Even the substantially Trump-picked, overwhelmingly conservative Supreme Court has condemned something very similar to Carr’s conduct. Mike Masnick at Techdirt points out that a ruling last year, in the case NRA v. Vullo, declared flatly that “the First Amendment prohibits government officials from relying on the ‘threat of invoking legal sanctions and other means of coercion . . . to achieve the suppression’ of disfavored speech.” That’s true even if they do so through intermediaries like Nexstar rather than attacking the speaker directly.

Disney, of course, didn’t have to bow to a clearly unconstitutional threat. CEO Bob Iger and Disney Entertainment chief Dana Walden, according to Status, were among the latest powerful figures who made a cowardly decision to appease Carr and Trump rather than stand up for themselves and their employees in public and, if necessary, in court.

But even if there’s plenty of blame to go around, Carr’s threat is impossible to ignore — and the implicit comparisons to conservative provocateurs being banned on social media, or commentators being fired after outcry for a hateful statement, or any other example of alleged “cancel culture,” off-base. Whatever the underlying offense, this isn’t a private company independently making a business judgment about its public image and financial interests. It’s a government official inserting himself into the process of making entertainment, decreeing what a comedian is allowed to say.

Carr and Johnson aren’t denying the pressure campaign.

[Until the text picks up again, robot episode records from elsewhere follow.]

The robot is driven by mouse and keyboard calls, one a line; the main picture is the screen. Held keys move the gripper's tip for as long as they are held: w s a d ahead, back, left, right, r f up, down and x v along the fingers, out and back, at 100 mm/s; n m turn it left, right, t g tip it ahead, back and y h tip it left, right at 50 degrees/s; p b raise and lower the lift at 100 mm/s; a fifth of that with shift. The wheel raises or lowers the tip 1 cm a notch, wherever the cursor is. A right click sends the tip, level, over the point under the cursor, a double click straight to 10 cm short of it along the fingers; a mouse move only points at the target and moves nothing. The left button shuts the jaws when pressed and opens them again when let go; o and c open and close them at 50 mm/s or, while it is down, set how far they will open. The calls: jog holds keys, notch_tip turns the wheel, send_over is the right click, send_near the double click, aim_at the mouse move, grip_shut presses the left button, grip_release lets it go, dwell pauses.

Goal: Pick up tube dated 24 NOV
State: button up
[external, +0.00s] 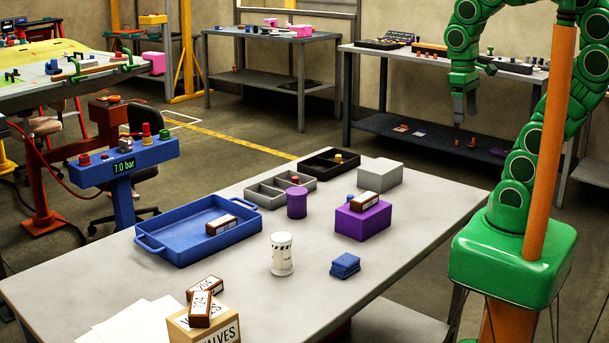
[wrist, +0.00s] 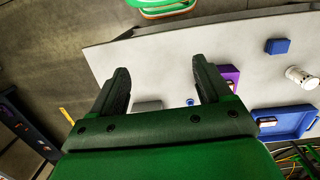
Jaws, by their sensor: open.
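Several brown blocks with white labels are in the external view. One (external: 221,225) lies in the blue tray (external: 178,253), one (external: 365,200) on a purple box (external: 361,222). Two (external: 199,310) sit on a cardboard box (external: 208,329) marked "VALVES"; their labels seem to read "24" and "204". A white cylinder (external: 282,254) with dark marks stands upright on the table; it also shows in the wrist view (wrist: 302,78). I cannot read a "24 NOV" date on anything. My gripper (external: 465,112) is open and empty, above and beyond the table's far right; its fingers (wrist: 160,64) frame the wrist view.
The grey table (external: 410,235) also holds a blue block (external: 345,265), a purple cylinder (external: 297,203), grey and black bins (external: 330,163), a grey box (external: 374,174) and white papers (external: 125,325). The right front of the table is clear.

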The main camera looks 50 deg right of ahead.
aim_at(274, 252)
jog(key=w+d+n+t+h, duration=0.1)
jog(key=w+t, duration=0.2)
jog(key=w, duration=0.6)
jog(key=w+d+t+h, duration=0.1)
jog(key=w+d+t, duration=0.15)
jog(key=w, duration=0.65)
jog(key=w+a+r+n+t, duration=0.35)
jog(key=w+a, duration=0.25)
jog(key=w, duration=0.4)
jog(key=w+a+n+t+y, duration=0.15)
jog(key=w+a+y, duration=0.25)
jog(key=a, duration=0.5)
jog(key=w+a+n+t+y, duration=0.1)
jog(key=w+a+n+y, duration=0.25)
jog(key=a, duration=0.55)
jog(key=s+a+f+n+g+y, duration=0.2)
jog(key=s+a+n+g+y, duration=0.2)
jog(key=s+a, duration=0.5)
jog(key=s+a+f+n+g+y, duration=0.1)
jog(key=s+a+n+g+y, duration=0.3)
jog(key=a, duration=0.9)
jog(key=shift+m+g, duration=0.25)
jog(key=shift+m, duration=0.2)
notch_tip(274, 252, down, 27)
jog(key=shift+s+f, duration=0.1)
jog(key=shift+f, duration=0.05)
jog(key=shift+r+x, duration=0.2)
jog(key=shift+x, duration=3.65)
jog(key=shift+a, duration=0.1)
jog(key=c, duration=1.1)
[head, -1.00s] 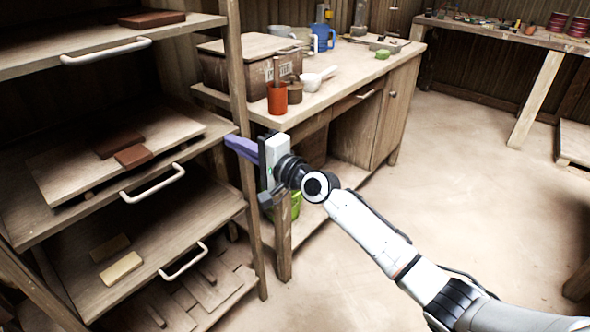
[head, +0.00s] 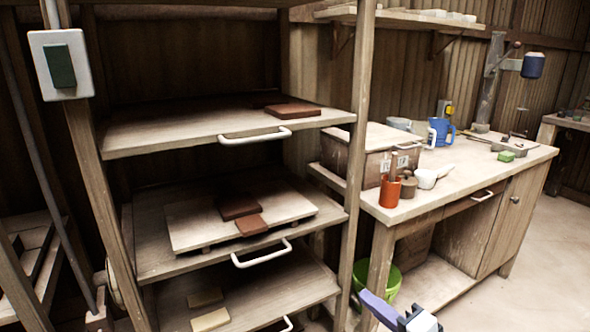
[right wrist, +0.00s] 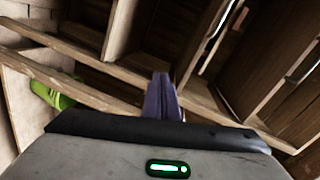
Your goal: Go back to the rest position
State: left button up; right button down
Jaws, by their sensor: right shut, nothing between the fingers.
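My right gripper (head: 380,309) shows at the bottom edge of the head view, in front of the rack's right post and the workbench. Its purple fingers (right wrist: 162,98) stand upright in the middle of the right wrist view, closed together with nothing between them. Most of my right arm is below the head view's frame. My left gripper is not in view.
A wooden rack with pull-out shelves (head: 215,121) holds dark red tiles (head: 238,207) and pale tiles (head: 206,298). A workbench (head: 480,165) stands to the right, with an orange cup (head: 389,191) on it and a green bucket (head: 386,280) below. Open floor lies at far right.

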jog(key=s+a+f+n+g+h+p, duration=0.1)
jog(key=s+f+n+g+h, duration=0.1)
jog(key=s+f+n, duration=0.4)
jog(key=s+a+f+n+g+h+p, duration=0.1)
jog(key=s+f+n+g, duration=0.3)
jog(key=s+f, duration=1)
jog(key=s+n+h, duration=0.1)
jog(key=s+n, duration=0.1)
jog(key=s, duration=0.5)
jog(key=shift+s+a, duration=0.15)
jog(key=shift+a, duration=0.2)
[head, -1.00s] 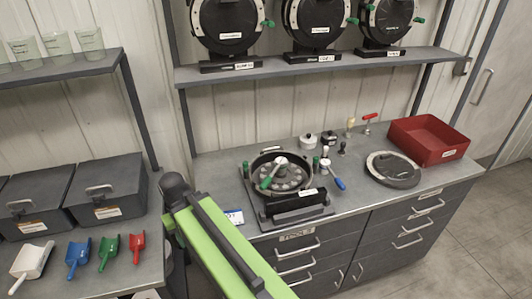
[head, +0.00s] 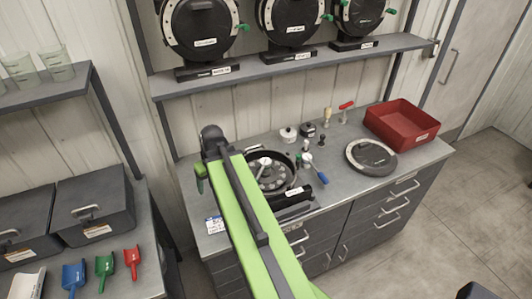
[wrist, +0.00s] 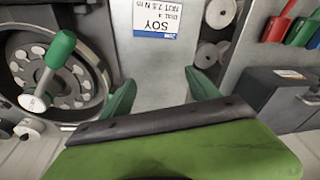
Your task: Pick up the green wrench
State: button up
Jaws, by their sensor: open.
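The green wrench (wrist: 60,50) has a green handle and a pale round end. In the wrist view it lies over the round seed meter (wrist: 92,92) at the left. In the head view my arm hides its handle, and only its pale end (head: 264,162) seems to show on the meter (head: 288,186). My gripper (wrist: 163,95) has green fingers spread apart with nothing between them. It is beside the wrench, above the bench by the SOY card (wrist: 157,30). One finger shows in the head view (head: 200,178), left of the meter.
A blue-handled tool (head: 320,175) and a red-handled tool (head: 346,105) are on the bench (head: 335,205). A round black lid (head: 371,156) and a red tray (head: 402,124) are at the right. A shelf (head: 290,68) with several round meters hangs above. Scoops (head: 104,268) lie on the left table.

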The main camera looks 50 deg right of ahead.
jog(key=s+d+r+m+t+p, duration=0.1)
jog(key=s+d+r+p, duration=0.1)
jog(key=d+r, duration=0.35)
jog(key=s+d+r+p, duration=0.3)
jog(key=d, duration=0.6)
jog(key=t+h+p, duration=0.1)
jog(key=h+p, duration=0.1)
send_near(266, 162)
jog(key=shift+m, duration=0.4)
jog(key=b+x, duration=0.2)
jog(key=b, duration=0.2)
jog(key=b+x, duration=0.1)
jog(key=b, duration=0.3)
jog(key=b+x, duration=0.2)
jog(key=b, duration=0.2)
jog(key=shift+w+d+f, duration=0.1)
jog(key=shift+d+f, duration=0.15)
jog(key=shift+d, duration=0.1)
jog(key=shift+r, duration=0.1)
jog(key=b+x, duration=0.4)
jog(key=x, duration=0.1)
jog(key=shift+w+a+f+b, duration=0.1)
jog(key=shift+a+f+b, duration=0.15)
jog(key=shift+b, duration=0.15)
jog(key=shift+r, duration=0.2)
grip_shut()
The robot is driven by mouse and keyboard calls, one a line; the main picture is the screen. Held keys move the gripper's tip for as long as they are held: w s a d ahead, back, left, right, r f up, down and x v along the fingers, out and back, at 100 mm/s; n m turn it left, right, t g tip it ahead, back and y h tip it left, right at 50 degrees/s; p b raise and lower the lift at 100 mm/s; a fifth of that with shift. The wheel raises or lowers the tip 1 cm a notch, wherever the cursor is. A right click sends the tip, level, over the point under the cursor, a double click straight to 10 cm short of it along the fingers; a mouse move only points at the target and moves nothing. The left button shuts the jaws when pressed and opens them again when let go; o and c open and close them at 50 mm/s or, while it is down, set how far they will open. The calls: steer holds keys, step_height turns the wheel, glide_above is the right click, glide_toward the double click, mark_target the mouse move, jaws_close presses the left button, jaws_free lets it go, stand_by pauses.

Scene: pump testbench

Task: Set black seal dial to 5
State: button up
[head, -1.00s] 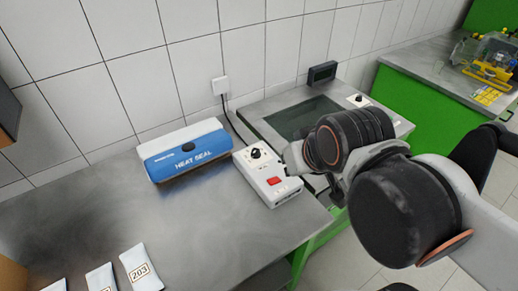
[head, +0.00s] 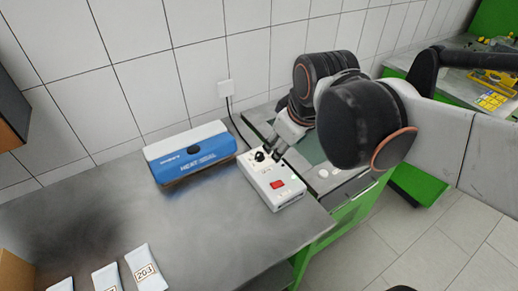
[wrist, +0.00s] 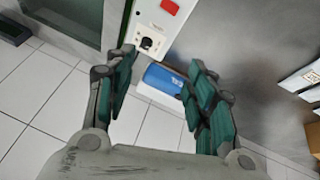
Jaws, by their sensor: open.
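The black seal dial (head: 259,156) sits on the white control box (head: 285,200), behind its red switch (head: 277,184). In the wrist view the dial (wrist: 147,43) shows as a dark round knob on a white plate; its setting is too small to read. My gripper (head: 267,155) is at the dial from the right in the head view, with its fingertips close by; I cannot tell whether they touch it. In the wrist view the two green-padded fingers are spread apart with nothing between them, and the dial lies beyond the tips, nearer the left finger.
The blue and white heat sealer (head: 190,153) stands left of the box, close to it. A wall socket (head: 225,89) with a cable is behind. Several labelled packets (head: 145,268) lie at the front left of the metal table (head: 215,235). The table's middle is clear.

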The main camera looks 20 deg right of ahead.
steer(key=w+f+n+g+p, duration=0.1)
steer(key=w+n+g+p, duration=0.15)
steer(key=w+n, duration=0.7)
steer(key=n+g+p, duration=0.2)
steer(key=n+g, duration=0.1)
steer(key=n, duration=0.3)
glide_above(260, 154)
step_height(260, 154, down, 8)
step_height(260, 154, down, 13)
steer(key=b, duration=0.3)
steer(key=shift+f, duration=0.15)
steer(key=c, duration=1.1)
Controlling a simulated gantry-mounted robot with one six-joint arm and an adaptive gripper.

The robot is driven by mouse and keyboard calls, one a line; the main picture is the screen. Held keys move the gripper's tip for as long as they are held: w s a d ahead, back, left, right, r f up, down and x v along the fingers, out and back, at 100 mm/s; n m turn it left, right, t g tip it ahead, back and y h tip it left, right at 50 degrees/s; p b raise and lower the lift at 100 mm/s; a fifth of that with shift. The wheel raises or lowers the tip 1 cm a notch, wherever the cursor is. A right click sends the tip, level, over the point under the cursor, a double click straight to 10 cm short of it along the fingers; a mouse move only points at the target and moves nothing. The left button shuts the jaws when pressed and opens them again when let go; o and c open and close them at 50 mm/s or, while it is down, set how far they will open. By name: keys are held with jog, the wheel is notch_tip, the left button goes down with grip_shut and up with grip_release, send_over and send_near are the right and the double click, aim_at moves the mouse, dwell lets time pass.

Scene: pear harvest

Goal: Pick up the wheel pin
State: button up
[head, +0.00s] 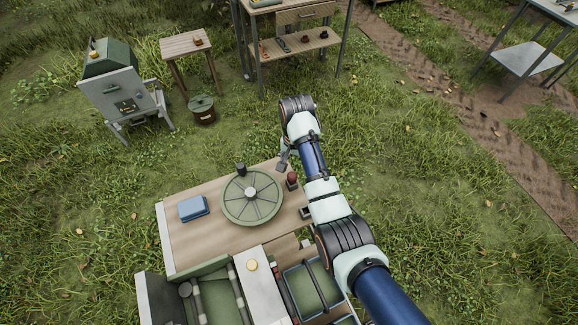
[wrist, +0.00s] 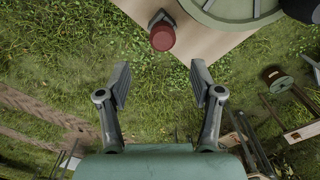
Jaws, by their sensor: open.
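A red-capped pin (head: 292,180), which looks like the wheel pin, stands on the wooden tabletop just right of the round green spoked wheel (head: 252,196). In the wrist view the red cap (wrist: 162,37) shows at the top centre, on a dark base near the table corner, with the wheel (wrist: 232,12) beside it. My gripper (wrist: 160,82) is open and empty, its two fingers spread apart below the red cap in that view. In the head view my gripper (head: 283,163) is near the table's far right edge, close to the pin and not visibly touching it.
The wooden table (head: 200,240) also holds a blue box (head: 193,208) on the left. Green trays (head: 307,290) lie in front. Grass surrounds the table; a stool (head: 188,44) and a grey cabinet (head: 120,95) stand behind.

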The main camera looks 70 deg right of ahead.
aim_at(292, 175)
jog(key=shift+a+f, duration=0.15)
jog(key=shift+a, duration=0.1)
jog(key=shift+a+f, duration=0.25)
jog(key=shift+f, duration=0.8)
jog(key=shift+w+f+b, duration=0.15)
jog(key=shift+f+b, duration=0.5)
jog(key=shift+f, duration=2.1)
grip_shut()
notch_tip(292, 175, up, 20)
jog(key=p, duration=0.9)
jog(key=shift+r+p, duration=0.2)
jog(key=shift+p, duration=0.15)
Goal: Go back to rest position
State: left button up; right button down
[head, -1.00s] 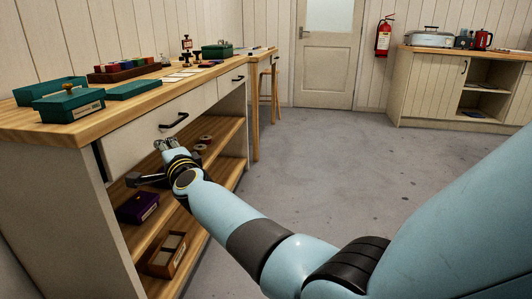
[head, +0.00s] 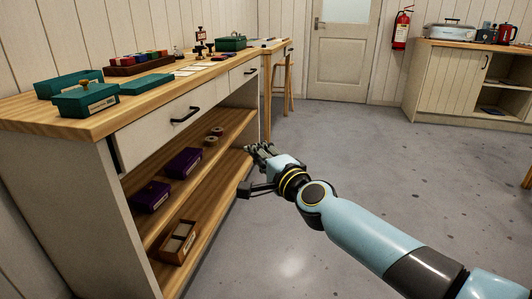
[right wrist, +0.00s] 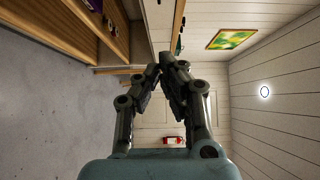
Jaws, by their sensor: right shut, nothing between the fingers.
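My right gripper (head: 262,152) is in front of the open shelves of the wooden workbench (head: 60,187), over the grey floor and apart from the bench in the head view. In the right wrist view its fingers (right wrist: 160,72) meet at the tips, with nothing between them. My right arm reaches in from the lower right of the head view. My left gripper is not in view.
The workbench shelves hold purple boxes (head: 184,163), small spools (head: 211,140) and a wooden divided tray (head: 179,242). Green boxes (head: 86,98) stand on its top. A cabinet (head: 444,80) stands at the back right. The floor (head: 350,150) between is clear.

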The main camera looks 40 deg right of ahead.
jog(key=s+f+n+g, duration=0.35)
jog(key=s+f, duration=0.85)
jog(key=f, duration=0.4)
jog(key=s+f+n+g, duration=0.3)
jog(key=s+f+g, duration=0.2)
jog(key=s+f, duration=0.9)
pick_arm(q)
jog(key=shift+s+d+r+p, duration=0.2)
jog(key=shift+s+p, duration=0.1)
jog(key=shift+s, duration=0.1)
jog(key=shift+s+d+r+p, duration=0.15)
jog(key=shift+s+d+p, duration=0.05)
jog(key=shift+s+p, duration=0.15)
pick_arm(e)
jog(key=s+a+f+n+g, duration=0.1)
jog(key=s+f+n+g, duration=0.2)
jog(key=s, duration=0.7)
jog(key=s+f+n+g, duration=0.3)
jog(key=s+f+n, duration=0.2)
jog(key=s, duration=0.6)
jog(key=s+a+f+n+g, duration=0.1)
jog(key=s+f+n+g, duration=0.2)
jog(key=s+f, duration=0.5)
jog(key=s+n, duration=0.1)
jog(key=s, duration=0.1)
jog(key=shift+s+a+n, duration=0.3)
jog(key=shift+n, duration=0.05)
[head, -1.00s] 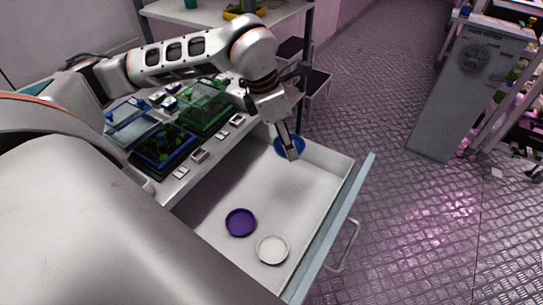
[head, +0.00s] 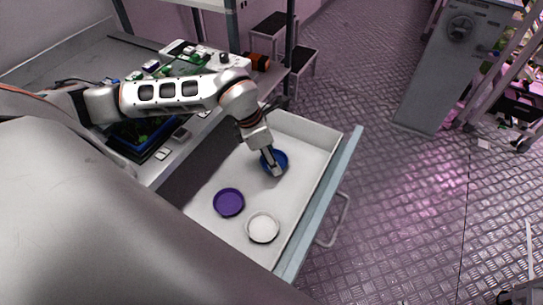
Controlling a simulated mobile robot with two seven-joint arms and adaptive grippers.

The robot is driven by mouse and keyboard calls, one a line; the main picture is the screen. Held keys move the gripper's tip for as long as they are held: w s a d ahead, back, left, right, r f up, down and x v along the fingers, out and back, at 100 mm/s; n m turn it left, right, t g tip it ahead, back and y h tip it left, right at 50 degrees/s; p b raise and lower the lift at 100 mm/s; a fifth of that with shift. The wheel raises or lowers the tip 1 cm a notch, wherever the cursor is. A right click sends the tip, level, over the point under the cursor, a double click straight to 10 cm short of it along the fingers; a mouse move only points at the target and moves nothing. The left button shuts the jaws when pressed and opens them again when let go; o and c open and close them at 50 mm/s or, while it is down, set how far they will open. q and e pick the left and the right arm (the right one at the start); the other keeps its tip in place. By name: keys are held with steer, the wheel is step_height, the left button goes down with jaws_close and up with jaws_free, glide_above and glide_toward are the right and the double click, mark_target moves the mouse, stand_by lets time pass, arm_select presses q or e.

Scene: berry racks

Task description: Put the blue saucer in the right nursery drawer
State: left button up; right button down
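The blue saucer (head: 282,158) is at my left gripper (head: 276,171), inside the open white drawer (head: 308,151), toward its far end. The fingers look closed together on the saucer and cover part of it. I cannot tell whether the saucer touches the drawer floor or hangs just above it. A purple saucer (head: 228,202) and a white saucer (head: 262,228) lie in the near part of the same drawer, apart from the gripper. My right gripper is not in view.
The drawer's pale blue front (head: 322,208) with its handle (head: 336,222) sticks out into the aisle. The bench above holds a tray with a blue rim (head: 150,142) and small labels. A grey cabinet (head: 447,62) stands beyond open metal floor.

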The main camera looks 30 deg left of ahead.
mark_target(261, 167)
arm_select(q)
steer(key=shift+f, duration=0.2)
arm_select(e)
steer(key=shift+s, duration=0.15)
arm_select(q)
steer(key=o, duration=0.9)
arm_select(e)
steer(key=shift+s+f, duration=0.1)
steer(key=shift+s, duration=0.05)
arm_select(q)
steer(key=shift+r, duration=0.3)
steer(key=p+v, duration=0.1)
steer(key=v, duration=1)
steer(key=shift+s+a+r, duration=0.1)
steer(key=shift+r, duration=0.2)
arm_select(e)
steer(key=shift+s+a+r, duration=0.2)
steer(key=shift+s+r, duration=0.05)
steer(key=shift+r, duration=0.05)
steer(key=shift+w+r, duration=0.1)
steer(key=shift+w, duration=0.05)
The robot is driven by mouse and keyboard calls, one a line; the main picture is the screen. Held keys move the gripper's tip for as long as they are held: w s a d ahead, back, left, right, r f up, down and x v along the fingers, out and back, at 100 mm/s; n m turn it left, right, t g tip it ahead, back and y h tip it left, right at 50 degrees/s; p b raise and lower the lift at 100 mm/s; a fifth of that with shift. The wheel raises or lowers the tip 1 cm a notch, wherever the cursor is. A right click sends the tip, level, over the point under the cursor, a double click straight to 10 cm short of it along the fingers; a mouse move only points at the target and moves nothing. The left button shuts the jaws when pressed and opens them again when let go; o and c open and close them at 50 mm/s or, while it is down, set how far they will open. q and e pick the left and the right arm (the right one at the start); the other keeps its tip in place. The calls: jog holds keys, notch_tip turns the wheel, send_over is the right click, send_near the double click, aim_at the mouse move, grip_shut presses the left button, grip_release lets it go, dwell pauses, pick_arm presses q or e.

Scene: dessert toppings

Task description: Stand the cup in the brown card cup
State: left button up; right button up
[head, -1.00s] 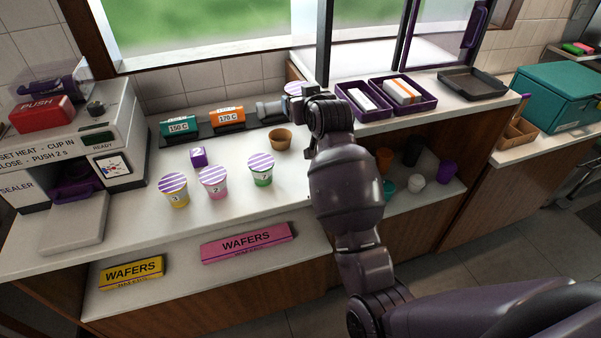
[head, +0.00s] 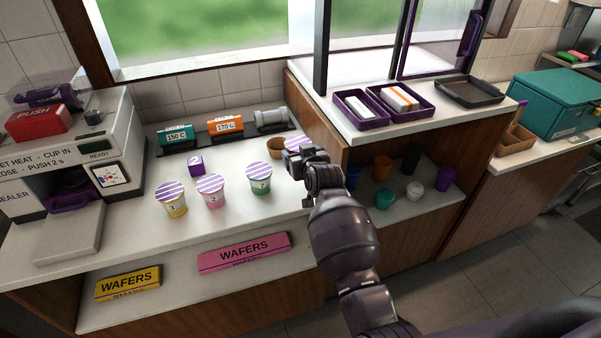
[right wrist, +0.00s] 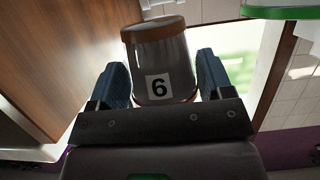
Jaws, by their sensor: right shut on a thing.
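The brown card cup (head: 276,149) stands on the white counter towards the back, beside the low wall of the raised counter. My right gripper (head: 297,157) is shut on a cup with a purple-striped lid (head: 294,142). In the right wrist view, the held cup (right wrist: 169,62) is grey with brown edges and a label reading 6, between the blue fingertips (right wrist: 165,85). In the head view the held cup is just right of the card cup and partly overlaps it. Its lower part is hidden behind my gripper; I cannot tell whether they touch. My left gripper is out of view.
Three lidded cups, yellow (head: 171,201), pink (head: 211,192) and green (head: 259,179), stand left of my gripper. A sealer (head: 70,150) stands far left. The raised counter (head: 352,118) bounds the right.

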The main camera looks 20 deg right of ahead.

Carr responded to a request for comment from Status with a grinning emoji and thanked Nexstar on X for “doing the right thing.” Johnson crowed on X that he had “ended Jimmy Kimmel’s career” by bringing Carr on to “announce investigations into ABC and Disney.”
It’s unclear whether Kimmel will come back on the air at some point — but either way, the Trump administration’s war on free speech is still going strong.